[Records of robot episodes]
----------------
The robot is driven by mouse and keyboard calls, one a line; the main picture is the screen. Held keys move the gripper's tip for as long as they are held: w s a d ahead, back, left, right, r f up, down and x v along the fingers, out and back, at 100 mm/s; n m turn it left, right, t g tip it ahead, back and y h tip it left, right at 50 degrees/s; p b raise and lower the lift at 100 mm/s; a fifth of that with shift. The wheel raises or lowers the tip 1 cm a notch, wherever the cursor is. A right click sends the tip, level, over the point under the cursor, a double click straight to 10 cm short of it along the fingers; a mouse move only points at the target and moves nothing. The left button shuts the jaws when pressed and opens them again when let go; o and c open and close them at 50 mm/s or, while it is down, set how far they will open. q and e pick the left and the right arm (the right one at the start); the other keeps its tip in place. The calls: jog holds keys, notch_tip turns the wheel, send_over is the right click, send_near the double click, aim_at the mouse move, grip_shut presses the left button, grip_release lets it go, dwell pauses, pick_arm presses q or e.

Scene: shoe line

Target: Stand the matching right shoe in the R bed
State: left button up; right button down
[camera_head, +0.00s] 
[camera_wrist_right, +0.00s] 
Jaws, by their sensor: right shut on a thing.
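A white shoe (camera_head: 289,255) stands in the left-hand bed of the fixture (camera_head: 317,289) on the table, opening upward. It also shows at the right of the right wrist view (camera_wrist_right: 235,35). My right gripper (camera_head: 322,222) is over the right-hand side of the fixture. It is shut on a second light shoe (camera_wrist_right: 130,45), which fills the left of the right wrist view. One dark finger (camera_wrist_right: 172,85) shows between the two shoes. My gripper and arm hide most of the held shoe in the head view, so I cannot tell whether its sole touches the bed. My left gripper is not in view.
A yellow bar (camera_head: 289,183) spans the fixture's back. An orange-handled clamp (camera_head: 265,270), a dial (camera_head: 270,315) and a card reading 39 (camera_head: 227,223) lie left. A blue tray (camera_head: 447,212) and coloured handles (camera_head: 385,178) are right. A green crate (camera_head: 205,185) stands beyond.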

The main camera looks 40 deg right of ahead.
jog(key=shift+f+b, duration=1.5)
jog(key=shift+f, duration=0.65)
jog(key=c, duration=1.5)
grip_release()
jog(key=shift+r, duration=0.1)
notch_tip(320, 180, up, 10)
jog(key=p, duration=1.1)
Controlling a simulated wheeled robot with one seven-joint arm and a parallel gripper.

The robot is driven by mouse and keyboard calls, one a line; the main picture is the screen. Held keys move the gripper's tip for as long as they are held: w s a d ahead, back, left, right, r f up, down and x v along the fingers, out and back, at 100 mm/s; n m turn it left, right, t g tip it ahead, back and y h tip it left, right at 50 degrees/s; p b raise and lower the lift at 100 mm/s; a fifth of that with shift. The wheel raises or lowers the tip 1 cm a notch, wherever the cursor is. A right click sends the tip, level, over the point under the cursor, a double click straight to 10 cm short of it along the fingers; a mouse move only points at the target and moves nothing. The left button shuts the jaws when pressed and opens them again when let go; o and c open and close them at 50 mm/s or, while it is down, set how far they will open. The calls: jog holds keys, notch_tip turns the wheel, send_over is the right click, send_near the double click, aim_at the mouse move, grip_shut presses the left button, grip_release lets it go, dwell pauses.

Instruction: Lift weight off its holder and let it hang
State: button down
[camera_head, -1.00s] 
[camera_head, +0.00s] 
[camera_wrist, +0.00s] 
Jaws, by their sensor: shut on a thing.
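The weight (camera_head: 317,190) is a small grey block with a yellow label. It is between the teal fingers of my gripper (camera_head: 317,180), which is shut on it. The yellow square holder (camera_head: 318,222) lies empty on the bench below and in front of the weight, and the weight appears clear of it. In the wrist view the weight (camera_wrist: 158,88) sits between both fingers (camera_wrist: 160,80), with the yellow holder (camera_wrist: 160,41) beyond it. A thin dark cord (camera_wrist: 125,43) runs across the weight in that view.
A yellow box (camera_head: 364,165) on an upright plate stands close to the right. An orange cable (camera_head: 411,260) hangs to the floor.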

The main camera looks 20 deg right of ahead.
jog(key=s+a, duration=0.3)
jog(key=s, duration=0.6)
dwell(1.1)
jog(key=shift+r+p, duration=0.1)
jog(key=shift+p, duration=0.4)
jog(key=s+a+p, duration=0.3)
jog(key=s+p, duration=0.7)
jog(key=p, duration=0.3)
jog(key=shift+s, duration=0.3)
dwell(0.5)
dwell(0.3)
----------------
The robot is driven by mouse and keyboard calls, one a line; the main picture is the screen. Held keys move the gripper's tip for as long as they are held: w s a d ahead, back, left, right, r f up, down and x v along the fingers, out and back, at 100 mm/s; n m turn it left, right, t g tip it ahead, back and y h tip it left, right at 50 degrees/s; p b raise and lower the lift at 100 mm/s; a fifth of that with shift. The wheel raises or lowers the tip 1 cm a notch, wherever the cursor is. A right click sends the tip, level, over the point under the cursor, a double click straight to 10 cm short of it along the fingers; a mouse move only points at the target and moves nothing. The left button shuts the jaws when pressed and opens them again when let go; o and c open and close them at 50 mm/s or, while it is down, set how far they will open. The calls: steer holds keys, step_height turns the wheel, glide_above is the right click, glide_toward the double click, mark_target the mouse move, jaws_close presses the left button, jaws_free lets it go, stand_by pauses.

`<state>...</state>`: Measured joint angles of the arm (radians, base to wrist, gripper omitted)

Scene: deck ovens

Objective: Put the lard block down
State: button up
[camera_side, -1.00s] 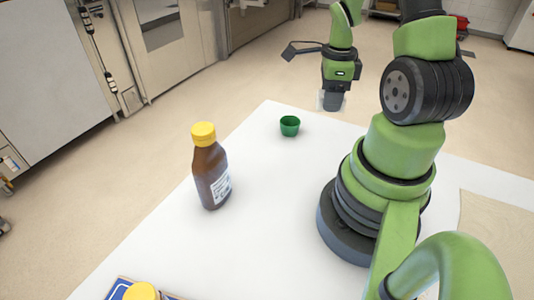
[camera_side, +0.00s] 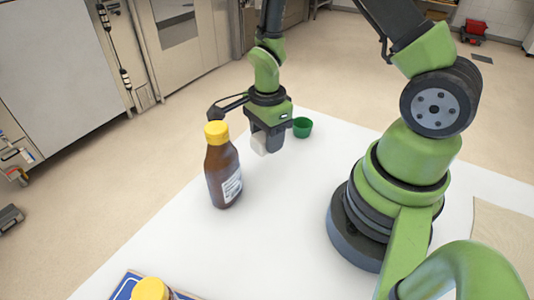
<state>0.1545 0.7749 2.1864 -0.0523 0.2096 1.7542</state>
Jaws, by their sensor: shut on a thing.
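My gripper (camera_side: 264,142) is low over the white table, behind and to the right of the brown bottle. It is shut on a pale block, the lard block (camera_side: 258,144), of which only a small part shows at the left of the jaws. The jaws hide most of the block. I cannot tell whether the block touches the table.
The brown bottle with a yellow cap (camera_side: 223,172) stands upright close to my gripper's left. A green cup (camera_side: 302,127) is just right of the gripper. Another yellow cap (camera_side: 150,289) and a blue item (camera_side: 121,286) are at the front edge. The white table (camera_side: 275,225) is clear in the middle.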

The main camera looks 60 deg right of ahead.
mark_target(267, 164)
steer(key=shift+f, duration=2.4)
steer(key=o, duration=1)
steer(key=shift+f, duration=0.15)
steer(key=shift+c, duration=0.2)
----------------
> _Set exercise_:
Tally how many lines of the records hold the word "joint". Answer with the number only.

> _Answer_:
2